I am not going to post any R code on how to do this, but if you have estimated a Poisson or Dixon-Coles model, it should not be that difficult to add the adjustment when you calculate the predictions. If you are going to use some of the code I have posted on this blog before, you should notice the important detail that in the formulation above I have followed the paper and changed the signs of the defense parameters.

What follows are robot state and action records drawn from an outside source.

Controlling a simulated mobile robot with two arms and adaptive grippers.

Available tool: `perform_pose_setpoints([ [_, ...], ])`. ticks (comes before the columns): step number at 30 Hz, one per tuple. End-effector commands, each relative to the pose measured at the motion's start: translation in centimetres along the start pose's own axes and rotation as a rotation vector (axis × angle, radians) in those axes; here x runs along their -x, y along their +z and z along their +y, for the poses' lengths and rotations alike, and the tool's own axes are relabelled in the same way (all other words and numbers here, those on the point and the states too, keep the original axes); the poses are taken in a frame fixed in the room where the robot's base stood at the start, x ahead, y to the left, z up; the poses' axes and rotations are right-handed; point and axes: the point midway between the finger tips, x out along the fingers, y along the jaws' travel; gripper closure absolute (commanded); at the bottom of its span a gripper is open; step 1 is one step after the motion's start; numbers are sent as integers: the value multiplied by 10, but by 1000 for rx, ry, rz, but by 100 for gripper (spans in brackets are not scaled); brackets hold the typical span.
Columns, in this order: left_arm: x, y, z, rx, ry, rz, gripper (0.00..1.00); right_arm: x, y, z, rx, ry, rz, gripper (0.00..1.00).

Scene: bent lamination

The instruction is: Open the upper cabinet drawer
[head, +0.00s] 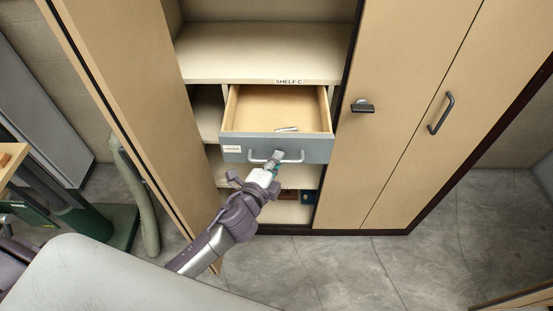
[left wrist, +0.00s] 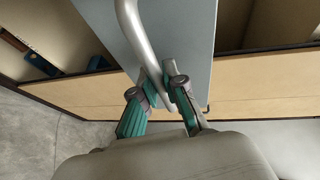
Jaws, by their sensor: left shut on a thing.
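The upper cabinet drawer (head: 275,148) has a grey-blue front and is pulled out of the cabinet, its wooden inside showing. A small light object (head: 287,129) lies inside near the front. My left gripper (head: 276,158) is at the middle of the bar handle (head: 295,157) on the drawer front. In the left wrist view, my left gripper's teal-padded fingers (left wrist: 161,95) are closed about the silver handle (left wrist: 139,38), with the drawer front (left wrist: 190,35) behind it. My right gripper is not in view.
A cabinet door (head: 125,80) stands open on the left; closed doors (head: 385,100) with dark handles are on the right. Above the drawer is a bare shelf (head: 260,52). Below it are a dark blue object (head: 308,198) and lower shelves. Grey floor (head: 350,270) is clear in front.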

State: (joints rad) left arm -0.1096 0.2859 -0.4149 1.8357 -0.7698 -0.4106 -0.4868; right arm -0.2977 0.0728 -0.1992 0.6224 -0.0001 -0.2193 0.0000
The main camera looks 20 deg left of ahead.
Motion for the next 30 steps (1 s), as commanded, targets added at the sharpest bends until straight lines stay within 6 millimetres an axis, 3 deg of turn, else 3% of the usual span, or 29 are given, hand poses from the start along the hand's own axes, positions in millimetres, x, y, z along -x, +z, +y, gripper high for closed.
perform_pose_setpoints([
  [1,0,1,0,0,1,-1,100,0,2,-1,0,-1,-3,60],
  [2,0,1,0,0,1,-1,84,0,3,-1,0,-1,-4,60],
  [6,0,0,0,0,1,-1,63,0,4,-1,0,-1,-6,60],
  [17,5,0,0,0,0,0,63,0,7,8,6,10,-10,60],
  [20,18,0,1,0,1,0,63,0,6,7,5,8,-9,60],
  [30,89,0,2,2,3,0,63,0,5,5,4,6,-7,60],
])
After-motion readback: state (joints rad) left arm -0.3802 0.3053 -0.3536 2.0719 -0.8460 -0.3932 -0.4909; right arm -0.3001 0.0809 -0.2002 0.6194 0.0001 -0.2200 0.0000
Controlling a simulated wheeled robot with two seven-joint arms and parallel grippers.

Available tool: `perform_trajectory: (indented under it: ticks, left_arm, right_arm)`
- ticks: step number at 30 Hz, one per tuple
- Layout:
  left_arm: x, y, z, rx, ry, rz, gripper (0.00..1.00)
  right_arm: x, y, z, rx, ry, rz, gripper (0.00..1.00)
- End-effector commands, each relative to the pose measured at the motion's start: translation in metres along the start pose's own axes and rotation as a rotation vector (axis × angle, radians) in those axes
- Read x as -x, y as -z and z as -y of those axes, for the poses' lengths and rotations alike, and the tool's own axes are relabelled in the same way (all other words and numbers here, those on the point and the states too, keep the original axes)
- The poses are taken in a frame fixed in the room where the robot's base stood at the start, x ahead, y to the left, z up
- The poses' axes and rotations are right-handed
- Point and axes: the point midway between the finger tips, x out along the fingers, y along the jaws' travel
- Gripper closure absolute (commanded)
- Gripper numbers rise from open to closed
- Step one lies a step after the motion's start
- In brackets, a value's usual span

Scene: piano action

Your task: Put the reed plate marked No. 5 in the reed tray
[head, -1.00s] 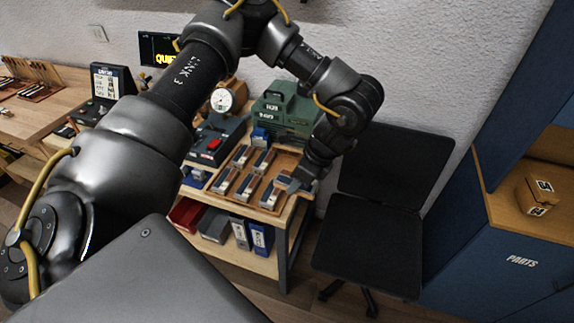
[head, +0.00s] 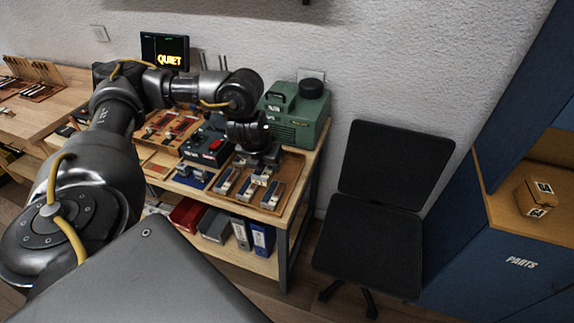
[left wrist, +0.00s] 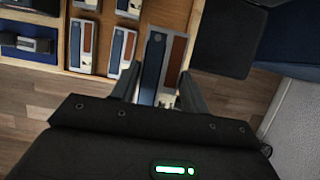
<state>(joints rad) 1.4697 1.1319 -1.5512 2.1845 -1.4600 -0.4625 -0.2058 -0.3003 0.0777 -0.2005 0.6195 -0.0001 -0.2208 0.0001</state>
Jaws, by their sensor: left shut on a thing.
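My left gripper (head: 260,160) is over the wooden tray (head: 294,168) on the small bench. In the left wrist view the left gripper (left wrist: 160,75) is shut on a reed plate (left wrist: 152,60) with a blue and a brown stripe. The number on this plate is not readable, so I cannot tell if it is No. 5. Several similar reed plates (head: 228,181) lie in rows in the tray; their marks are too small to read. The arm hides the back of the tray. My right gripper is not in view.
A green machine (head: 297,117) stands behind the tray, and a dark device with a red button (head: 206,146) stands to its left. A black chair (head: 372,240) is right of the bench. Bins and binders (head: 262,237) fill the lower shelf.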

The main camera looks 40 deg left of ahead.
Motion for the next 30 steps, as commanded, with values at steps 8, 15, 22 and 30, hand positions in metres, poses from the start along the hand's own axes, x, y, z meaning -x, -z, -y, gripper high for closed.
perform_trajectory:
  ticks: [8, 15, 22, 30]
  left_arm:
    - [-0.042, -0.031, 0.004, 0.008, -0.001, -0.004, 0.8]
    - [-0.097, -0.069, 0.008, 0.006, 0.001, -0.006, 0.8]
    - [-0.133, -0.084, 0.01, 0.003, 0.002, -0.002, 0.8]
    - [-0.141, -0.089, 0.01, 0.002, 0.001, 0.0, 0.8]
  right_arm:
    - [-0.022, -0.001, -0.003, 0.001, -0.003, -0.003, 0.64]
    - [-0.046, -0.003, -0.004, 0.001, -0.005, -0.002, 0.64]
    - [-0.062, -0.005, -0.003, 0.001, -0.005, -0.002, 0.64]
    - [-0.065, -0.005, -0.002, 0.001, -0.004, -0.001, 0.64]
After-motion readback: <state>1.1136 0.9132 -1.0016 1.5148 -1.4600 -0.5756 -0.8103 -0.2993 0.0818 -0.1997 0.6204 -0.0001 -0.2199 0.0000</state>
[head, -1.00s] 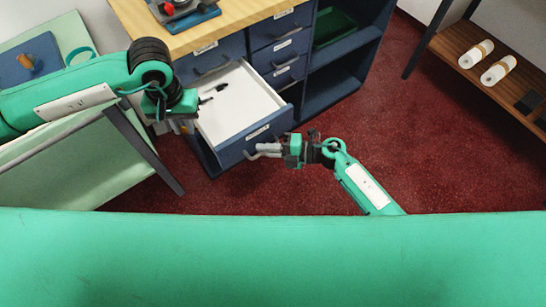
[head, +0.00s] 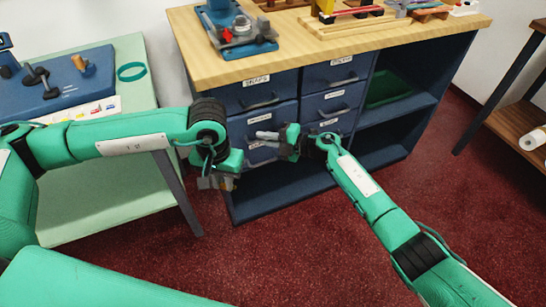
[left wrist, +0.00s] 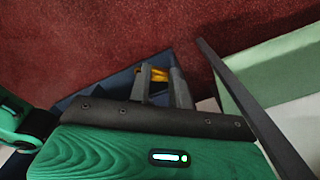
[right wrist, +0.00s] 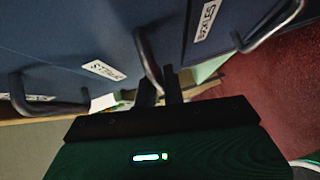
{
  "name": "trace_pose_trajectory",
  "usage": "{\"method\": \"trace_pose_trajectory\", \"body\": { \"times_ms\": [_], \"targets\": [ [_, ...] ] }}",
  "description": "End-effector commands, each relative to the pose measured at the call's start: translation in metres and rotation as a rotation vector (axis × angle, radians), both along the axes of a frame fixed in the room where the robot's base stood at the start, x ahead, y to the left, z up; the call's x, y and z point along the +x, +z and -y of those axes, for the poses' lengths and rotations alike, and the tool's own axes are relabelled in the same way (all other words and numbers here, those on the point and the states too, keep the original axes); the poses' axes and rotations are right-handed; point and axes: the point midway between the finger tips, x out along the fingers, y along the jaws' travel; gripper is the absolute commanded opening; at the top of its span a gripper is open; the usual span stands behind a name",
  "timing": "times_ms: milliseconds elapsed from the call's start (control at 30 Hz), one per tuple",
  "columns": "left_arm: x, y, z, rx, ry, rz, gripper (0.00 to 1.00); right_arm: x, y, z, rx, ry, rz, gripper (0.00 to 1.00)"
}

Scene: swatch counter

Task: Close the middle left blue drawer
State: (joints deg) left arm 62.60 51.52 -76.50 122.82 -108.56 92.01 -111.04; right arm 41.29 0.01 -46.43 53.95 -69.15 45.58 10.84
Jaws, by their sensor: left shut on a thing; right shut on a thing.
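The middle left blue drawer (head: 238,127) sits in the left column of the cabinet. Its front looks flush or nearly flush with the fronts around it. My right gripper (head: 268,136) is at this drawer's front, shut on its handle. In the right wrist view the grey curved handle (right wrist: 146,58) runs down to my fingertips (right wrist: 160,78). My left gripper (head: 212,183) hangs left of the cabinet, away from the drawer. In the left wrist view it is shut on a small yellow-orange thing (left wrist: 159,74), mostly hidden by the fingers.
The wooden countertop (head: 330,45) carries a blue device (head: 235,30) and several small items. A green bin (head: 388,88) sits in the open shelf at right. A pale green table (head: 140,120) stands left, and a brown shelf (head: 515,125) right. Red floor in front is clear.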

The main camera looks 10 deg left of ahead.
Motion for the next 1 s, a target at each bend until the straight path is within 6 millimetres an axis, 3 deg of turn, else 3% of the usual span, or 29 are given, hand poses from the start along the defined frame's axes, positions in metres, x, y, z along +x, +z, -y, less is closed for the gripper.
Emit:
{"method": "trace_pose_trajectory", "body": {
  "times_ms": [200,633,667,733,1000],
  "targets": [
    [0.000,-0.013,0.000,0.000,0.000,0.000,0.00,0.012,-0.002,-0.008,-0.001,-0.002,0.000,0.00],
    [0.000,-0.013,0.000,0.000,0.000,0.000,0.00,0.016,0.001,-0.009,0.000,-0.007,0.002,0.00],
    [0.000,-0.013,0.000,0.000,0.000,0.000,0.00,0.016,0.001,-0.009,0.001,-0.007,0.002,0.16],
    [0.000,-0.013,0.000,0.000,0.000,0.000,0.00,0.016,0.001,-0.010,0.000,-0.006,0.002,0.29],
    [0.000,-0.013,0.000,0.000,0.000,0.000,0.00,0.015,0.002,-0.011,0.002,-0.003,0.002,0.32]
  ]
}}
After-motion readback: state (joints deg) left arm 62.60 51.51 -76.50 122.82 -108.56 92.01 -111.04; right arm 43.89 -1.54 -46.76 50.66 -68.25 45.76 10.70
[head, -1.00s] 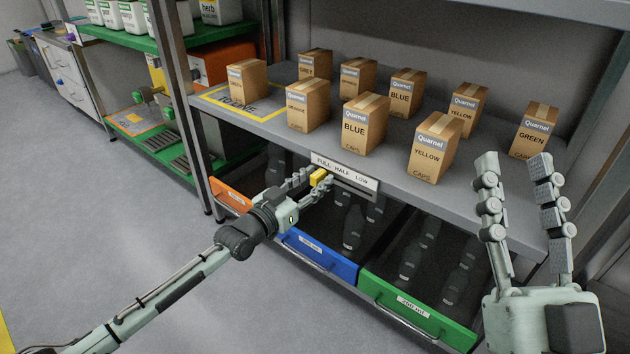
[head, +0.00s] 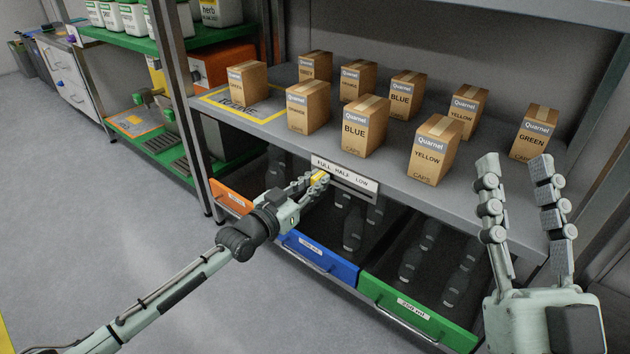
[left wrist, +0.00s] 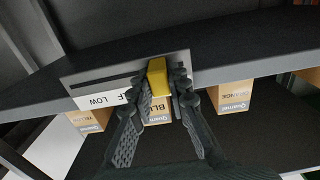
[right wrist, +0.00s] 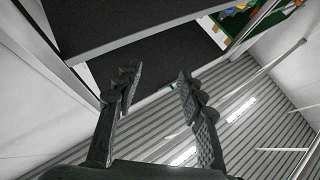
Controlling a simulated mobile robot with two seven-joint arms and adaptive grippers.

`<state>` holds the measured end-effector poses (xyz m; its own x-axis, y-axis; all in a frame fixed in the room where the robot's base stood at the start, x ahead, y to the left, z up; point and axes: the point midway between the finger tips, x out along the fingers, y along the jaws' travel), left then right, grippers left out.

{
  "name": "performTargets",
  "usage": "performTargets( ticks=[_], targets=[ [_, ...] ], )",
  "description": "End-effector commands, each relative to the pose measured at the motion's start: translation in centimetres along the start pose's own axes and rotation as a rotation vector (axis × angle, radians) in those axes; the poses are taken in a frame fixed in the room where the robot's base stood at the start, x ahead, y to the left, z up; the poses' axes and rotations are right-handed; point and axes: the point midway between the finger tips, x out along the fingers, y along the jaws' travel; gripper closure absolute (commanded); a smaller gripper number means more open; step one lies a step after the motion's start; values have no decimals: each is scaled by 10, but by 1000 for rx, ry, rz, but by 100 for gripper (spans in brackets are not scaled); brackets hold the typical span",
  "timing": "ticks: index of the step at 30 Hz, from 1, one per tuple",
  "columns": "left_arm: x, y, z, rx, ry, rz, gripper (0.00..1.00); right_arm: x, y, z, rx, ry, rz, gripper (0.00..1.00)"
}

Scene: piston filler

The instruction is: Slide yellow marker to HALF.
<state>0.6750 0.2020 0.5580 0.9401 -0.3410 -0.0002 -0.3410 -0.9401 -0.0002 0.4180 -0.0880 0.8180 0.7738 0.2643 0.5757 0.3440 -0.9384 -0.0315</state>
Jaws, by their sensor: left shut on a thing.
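The yellow marker (head: 319,178) sits at the left end of the slotted rail on the shelf's front edge, below the word FULL. The white label (head: 343,173) above the slot reads FULL, HALF, LOW from left to right. My left gripper (head: 316,183) is shut on the marker, its fingers hiding part of it. In the left wrist view the yellow marker (left wrist: 157,77) lies between the fingertips, and the label (left wrist: 100,99) is partly covered. My right gripper (head: 515,165) is open and empty, raised at the right, away from the rail.
Several cap boxes, such as the nearest blue one (head: 362,126), stand on the grey shelf above the rail. Below are open bins with an orange, a blue (head: 318,259) and a green front (head: 415,310), holding dark bottles. A metal post (head: 176,100) stands to the left.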

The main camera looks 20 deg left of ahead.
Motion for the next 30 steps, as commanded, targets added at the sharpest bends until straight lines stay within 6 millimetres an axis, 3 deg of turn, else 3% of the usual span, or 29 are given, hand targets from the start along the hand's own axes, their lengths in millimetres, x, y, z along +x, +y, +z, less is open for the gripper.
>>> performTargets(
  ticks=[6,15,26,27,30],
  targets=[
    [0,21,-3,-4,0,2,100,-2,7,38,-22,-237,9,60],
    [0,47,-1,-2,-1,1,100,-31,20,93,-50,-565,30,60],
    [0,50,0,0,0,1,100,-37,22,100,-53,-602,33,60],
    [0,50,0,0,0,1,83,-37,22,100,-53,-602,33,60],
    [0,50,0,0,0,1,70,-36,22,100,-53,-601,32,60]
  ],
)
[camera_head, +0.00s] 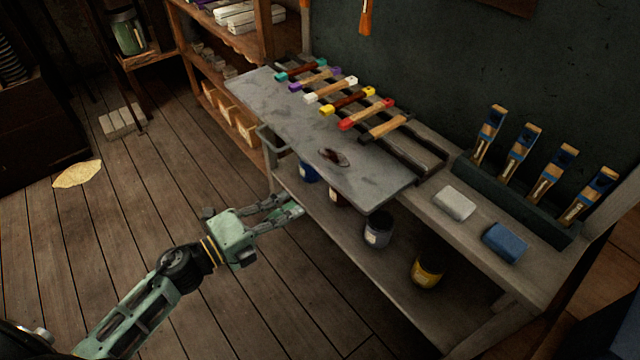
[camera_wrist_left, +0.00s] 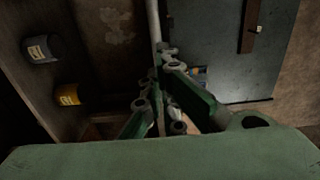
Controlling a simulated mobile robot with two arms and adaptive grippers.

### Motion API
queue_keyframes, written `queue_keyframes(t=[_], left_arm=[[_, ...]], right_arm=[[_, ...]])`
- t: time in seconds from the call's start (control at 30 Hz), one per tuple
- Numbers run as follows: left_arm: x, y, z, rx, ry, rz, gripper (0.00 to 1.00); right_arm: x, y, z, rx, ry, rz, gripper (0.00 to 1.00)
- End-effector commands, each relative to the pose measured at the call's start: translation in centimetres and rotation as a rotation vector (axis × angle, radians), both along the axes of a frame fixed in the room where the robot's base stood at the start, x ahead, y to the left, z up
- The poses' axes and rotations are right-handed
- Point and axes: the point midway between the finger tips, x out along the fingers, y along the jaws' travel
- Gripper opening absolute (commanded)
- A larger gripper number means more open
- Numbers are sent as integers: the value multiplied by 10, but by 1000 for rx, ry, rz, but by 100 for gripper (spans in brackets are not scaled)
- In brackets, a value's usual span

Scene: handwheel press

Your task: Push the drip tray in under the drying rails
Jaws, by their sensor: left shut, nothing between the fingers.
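The drip tray (camera_head: 290,113) is a flat grey sheet with a dark brown stain, lying along the front of the bench and jutting past its front edge. A grey loop handle (camera_head: 268,146) is on its front side. The dark drying rails (camera_head: 420,158) lie behind it on the bench top and carry several tools with coloured ends. My left gripper (camera_head: 297,203) is shut and empty, in front of the bench and lower in the picture than the tray's front edge. Its fingers also show in the left wrist view (camera_wrist_left: 170,95). My right gripper is not in view.
The lower shelf holds a grey can (camera_head: 378,231), a yellow can (camera_head: 428,270) and other cans. A white block (camera_head: 454,203), a blue block (camera_head: 505,243) and a rack of upright tools (camera_head: 520,200) occupy the bench's right end. Wooden floor left of the bench is mostly open.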

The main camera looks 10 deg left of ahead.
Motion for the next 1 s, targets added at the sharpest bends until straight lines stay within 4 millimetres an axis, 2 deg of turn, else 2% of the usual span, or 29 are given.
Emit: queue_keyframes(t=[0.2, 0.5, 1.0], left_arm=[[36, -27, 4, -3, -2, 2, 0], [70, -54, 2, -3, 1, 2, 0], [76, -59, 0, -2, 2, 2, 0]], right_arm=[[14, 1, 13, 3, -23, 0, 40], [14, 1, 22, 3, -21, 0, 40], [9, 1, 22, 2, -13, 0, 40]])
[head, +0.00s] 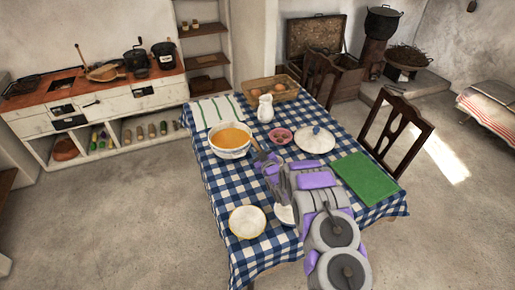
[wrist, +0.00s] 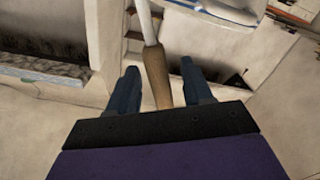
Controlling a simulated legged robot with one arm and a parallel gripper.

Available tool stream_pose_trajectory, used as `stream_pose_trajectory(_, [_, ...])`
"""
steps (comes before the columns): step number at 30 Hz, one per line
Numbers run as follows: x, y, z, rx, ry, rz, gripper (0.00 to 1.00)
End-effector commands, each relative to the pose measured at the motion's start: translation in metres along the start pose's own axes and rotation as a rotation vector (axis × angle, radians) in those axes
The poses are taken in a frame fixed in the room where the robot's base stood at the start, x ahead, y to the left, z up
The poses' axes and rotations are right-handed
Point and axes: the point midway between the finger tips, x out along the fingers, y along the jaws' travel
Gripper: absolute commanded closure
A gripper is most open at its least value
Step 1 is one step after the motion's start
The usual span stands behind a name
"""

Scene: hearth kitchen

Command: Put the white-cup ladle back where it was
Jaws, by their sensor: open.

In the paper Rue and Salvesen write that \(\gamma = 0.1\) seemed to be an overall good value when they analyze English Premier League data. To see if my approach of adding the adjustment only when doing predictions is reasonable I did a leave-one-out cross validation on some seasons of English Premier League and German Bundesliga. I fitted the model to all the games in a season, except one, and then add the adjustment when predicting the result of the left out match. I did this for several values of \(\gamma\) to see which values works best.

Here is a plot of the Ranked Probability Score (RPS), which is a measure of prediction accuracy, against different values of \(\gamma\) for the 2011-12 Premier League season:

As you see I even tried some negative values of \(\gamma\), just in case. At least in this season the result agrees with the estimate \(\gamma = 0.1\) that Rue and Salvesen reported. In some of the later seasons that I checked the optimal \(\gamma\) varies somewhat. In some seasons it is almost 0, but then again in some others it is around 0.1. So at least for Premier league, using \(\gamma = 0.1\) seems reasonable.

Things are a bit different in Bundesliga. Here is the same kind of plot for the 2011-12 season:

As you see the optimal value here is around 0.25. In the other seasons I checked the optimal value were somewhere between 0.15 and 0.3. So the effect of over- and underestimating the opponent seem to be greater in the Bundesliga than in Premier League.